### EXERCISE PROMPT
Using the material below, print the line that contains "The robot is", the line that contains "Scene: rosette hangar", and every line in between, exactly and nothing else.

(Items from a data source)
· · ·

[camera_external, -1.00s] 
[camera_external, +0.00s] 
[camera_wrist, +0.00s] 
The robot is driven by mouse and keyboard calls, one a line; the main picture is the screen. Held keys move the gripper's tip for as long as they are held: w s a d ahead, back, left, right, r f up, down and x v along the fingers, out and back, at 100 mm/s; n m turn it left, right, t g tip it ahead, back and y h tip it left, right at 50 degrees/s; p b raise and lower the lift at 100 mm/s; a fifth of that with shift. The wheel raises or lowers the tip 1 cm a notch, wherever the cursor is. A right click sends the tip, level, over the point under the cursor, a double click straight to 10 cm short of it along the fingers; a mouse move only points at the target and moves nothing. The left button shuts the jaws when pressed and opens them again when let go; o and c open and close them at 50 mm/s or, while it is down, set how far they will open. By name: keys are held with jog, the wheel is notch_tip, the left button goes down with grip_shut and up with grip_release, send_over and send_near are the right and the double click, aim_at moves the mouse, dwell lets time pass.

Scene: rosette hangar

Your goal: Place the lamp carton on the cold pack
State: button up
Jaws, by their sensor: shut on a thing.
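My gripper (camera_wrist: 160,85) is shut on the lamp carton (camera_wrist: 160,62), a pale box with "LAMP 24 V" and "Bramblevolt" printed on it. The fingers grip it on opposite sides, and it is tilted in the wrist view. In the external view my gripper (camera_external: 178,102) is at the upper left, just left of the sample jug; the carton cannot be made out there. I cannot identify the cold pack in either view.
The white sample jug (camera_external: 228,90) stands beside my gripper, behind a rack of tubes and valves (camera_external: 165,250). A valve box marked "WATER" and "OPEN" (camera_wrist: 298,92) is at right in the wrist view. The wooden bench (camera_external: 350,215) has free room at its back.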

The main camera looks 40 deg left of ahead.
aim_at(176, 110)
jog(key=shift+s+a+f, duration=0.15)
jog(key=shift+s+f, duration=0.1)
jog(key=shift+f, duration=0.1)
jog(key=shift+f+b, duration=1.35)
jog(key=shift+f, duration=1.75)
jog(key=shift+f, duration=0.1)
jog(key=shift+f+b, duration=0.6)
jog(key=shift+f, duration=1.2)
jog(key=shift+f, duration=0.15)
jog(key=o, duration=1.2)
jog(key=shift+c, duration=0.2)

· · ·

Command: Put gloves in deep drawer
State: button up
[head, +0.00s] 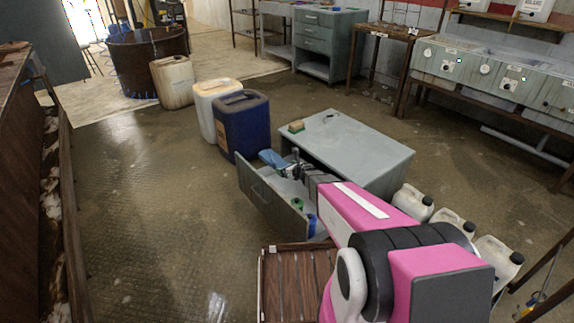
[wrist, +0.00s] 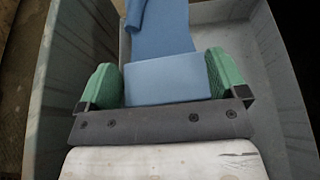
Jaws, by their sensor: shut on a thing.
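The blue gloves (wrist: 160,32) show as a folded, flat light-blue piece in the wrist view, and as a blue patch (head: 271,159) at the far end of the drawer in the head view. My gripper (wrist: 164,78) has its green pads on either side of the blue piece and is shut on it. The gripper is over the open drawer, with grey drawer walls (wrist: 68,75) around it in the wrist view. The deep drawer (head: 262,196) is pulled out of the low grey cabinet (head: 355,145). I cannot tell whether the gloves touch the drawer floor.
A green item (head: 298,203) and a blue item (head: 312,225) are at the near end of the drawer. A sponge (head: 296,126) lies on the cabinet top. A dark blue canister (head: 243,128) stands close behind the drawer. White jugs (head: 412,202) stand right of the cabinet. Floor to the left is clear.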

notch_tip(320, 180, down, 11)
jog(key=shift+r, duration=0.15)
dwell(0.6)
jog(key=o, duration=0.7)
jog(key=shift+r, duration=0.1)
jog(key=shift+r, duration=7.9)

· · ·

### RIGHT ANSWER
The robot is driven by mouse and keyboard calls, one a line; the main picture is the screen. Held keys move the gripper's tip for as long as they are held: w s a d ahead, back, left, right, r f up, down and x v along the fingers, out and back, at 100 mm/s; n m turn it left, right, t g tip it ahead, back and y h tip it left, right at 50 degrees/s; p b raise and lower the lift at 100 mm/s; a fifth of that with shift. The wheel raises or lowers the tip 1 cm a notch, wherever the cursor is. A right click sends the tip, level, over the point under the cursor, a double click straight to 10 cm short of it along the fingers; a mouse move only points at the target and moves nothing. The left button shuts the jaws when pressed and opens them again when let go; o and c open and close them at 50 mm/s or, while it is down, set how far they will open. By name: keys are held with jog, the wheel is notch_tip, the left button goes down with grip_shut and up with grip_release, send_over and send_near are the right and the double click, aim_at moves the mouse, dwell lets time pass.

Scene: rosette hangar

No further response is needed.